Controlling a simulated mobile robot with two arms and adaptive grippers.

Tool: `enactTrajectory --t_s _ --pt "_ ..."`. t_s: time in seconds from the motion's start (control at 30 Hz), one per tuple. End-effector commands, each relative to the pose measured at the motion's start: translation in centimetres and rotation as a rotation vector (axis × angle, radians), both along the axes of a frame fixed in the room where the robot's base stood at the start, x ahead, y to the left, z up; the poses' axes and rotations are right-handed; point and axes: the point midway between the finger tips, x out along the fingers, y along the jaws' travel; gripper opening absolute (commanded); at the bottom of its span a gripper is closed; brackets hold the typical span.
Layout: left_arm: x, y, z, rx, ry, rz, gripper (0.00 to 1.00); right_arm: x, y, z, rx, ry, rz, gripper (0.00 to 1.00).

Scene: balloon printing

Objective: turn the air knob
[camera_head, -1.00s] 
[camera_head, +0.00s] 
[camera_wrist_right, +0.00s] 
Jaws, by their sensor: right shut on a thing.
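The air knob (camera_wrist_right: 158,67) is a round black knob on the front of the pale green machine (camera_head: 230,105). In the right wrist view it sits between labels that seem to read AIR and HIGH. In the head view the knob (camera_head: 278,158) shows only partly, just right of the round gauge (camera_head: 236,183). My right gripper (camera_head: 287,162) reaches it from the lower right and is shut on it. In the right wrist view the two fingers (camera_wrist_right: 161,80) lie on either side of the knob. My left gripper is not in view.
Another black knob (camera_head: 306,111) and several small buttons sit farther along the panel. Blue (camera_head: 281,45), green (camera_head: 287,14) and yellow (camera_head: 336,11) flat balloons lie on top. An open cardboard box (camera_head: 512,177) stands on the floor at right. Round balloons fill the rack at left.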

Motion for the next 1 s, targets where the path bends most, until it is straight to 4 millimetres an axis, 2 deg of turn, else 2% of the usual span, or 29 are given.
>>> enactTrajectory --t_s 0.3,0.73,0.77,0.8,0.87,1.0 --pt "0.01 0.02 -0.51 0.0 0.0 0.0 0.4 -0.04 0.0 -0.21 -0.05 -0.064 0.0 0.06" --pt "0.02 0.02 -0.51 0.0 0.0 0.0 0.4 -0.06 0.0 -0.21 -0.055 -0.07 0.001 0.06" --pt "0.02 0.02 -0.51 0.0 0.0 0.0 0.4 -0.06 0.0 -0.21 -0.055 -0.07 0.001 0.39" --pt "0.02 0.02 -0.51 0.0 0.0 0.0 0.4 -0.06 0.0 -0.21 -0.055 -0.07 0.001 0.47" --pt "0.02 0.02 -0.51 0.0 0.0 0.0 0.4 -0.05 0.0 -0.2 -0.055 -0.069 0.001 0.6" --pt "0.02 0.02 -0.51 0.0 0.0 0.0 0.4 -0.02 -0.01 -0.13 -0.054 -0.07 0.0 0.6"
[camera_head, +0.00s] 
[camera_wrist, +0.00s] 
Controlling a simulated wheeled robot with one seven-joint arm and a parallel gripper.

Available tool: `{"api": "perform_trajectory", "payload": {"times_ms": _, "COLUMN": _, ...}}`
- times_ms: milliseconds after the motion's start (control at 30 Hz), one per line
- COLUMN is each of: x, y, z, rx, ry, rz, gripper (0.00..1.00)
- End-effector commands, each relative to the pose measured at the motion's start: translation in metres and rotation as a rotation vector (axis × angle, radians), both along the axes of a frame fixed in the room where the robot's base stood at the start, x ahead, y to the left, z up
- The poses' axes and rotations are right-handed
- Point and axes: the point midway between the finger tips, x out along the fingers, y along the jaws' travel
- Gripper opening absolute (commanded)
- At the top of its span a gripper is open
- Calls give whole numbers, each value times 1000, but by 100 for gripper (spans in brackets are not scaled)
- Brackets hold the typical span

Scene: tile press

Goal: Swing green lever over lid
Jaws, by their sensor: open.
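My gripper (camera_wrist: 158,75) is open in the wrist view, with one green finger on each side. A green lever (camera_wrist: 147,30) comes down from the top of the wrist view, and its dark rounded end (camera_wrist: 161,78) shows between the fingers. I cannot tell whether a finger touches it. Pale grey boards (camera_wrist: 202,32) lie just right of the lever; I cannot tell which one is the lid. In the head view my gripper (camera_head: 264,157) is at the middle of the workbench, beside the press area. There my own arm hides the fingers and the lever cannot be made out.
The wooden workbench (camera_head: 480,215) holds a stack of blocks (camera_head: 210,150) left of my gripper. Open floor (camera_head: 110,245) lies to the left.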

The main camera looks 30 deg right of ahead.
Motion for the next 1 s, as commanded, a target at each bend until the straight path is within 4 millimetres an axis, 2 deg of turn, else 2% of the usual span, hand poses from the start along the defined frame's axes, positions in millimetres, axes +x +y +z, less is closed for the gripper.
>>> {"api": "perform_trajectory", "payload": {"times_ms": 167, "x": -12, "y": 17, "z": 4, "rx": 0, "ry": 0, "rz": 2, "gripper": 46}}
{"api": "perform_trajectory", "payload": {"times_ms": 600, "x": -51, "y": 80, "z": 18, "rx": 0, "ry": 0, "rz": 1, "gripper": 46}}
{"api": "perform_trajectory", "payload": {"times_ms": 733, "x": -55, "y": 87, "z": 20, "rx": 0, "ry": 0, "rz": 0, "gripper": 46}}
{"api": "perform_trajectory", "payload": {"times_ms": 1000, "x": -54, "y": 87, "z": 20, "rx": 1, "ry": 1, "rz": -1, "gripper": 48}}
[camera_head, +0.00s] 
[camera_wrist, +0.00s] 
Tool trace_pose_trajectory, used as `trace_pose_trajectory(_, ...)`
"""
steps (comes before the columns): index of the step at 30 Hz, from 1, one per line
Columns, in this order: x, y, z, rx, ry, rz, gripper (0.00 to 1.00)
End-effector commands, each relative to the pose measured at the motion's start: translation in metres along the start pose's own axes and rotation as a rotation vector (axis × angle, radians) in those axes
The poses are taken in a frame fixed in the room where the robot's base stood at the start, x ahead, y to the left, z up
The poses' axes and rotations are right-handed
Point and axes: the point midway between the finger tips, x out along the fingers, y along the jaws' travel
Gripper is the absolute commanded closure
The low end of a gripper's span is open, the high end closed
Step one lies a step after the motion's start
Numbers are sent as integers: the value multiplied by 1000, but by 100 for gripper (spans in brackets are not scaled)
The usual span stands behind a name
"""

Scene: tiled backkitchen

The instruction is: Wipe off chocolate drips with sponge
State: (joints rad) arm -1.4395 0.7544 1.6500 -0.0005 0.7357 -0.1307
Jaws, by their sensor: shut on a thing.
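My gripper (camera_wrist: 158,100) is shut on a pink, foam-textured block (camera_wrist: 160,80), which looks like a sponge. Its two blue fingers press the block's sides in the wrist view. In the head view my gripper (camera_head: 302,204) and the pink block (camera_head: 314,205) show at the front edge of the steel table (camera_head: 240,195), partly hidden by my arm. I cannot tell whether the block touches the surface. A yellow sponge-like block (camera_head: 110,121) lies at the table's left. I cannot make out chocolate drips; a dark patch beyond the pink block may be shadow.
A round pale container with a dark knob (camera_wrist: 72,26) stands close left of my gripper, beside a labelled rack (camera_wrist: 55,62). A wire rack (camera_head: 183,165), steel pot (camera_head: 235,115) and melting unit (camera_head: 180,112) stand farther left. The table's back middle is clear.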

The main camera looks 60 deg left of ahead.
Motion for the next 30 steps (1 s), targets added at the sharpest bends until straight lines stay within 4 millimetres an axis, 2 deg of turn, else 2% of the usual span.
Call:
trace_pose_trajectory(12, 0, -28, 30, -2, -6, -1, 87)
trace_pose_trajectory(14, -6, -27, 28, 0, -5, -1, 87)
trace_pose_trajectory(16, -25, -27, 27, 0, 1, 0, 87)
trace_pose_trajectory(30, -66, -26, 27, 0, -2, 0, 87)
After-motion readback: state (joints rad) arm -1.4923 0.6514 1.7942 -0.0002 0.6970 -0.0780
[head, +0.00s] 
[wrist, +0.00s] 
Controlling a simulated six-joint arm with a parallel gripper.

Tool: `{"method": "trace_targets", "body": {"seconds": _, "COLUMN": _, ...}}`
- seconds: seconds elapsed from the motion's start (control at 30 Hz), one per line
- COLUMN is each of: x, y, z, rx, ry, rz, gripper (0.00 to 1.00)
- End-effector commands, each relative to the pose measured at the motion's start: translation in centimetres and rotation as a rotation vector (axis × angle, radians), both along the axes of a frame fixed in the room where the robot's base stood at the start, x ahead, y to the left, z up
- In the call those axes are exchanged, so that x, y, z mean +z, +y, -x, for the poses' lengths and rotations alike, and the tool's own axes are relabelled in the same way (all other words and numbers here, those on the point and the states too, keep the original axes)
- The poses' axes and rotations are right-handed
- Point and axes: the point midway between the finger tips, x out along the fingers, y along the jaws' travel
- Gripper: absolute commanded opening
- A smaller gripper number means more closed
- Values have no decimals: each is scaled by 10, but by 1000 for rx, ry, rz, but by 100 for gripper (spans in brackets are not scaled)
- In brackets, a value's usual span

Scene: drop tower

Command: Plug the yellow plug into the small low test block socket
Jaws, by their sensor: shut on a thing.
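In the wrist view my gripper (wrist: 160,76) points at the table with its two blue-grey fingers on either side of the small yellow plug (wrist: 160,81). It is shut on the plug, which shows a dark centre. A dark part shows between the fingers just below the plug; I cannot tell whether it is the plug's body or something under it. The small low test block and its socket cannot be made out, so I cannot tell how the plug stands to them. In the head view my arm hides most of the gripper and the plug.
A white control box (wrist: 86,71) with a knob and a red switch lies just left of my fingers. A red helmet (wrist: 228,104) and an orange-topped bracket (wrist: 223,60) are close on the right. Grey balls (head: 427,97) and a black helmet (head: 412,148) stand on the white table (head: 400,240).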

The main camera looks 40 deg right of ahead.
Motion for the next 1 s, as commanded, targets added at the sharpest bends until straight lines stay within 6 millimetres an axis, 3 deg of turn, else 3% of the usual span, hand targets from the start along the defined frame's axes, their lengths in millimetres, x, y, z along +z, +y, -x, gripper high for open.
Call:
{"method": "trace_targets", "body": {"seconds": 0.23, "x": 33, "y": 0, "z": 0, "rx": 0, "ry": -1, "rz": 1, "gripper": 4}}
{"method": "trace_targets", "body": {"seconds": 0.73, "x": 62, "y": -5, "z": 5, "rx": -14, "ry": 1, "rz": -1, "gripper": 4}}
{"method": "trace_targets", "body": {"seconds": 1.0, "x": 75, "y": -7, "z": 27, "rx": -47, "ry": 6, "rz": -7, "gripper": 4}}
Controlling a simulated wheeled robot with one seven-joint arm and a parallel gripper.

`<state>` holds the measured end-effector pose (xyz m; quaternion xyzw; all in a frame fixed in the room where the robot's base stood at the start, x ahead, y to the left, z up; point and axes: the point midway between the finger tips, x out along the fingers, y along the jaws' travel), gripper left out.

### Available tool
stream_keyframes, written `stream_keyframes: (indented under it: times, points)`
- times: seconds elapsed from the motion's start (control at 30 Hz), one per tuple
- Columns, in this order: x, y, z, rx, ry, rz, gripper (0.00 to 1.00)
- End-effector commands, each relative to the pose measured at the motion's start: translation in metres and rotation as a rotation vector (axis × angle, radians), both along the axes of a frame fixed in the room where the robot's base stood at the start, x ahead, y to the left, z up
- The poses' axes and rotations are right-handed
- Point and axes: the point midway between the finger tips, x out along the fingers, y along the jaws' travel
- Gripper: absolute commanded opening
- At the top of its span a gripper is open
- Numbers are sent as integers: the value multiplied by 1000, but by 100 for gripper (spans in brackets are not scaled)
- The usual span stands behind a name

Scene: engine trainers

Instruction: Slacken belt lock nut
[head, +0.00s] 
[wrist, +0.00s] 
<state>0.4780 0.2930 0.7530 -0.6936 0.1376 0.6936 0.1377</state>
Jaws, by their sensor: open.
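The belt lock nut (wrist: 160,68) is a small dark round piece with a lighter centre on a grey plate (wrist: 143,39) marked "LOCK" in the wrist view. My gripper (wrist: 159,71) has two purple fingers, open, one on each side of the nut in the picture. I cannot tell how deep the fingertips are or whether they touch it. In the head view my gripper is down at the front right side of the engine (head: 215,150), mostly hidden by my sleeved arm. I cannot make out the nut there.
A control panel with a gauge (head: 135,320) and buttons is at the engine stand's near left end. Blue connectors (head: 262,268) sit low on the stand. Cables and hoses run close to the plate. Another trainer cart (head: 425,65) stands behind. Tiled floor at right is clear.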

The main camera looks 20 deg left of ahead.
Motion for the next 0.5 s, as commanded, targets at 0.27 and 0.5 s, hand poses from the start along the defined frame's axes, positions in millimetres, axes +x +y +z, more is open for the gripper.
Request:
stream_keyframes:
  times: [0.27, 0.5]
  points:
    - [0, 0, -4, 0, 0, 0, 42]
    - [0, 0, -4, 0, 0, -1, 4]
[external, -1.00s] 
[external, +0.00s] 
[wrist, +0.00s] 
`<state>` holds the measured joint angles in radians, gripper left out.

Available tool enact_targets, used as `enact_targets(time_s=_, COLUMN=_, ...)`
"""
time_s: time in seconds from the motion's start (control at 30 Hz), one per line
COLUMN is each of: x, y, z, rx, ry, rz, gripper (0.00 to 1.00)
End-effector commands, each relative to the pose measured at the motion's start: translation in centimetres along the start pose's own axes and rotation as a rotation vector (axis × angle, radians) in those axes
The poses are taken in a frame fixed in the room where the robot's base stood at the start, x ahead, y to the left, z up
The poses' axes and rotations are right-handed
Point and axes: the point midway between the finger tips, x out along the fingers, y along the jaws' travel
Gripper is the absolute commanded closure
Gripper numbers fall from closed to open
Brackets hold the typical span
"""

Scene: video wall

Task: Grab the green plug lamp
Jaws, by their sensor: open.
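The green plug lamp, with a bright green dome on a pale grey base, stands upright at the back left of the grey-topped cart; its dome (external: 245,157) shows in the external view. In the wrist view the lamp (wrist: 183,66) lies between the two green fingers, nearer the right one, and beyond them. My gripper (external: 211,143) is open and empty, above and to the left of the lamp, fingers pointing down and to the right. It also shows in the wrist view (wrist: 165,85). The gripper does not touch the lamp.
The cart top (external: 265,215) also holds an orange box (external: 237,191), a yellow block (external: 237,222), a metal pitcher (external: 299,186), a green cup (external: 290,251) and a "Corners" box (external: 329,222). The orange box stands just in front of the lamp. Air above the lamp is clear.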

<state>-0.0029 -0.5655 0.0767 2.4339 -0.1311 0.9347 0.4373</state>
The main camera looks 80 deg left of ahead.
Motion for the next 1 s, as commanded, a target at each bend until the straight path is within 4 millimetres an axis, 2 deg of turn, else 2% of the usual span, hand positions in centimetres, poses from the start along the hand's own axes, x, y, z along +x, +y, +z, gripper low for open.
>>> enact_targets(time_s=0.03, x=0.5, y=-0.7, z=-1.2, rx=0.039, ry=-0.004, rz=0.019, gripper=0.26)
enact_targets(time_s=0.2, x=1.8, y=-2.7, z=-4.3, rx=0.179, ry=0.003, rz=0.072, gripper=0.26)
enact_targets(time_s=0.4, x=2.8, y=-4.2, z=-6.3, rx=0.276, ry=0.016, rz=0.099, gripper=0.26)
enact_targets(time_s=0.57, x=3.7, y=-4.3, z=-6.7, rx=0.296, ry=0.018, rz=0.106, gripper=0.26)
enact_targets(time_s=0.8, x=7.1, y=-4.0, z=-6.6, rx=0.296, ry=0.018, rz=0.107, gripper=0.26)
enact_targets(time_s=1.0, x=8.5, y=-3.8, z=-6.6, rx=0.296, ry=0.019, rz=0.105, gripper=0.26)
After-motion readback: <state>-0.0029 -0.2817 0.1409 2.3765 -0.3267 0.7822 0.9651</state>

====

Exercise prompt
From the records above, pull out every line containing the word "this".

Reply
Columns, in this order: x, y, z, rx, ry, rz, gripper (0.00 to 1.00)
- Columns, in this order: x, y, z, rx, ry, rz, gripper (0.00 to 1.00)

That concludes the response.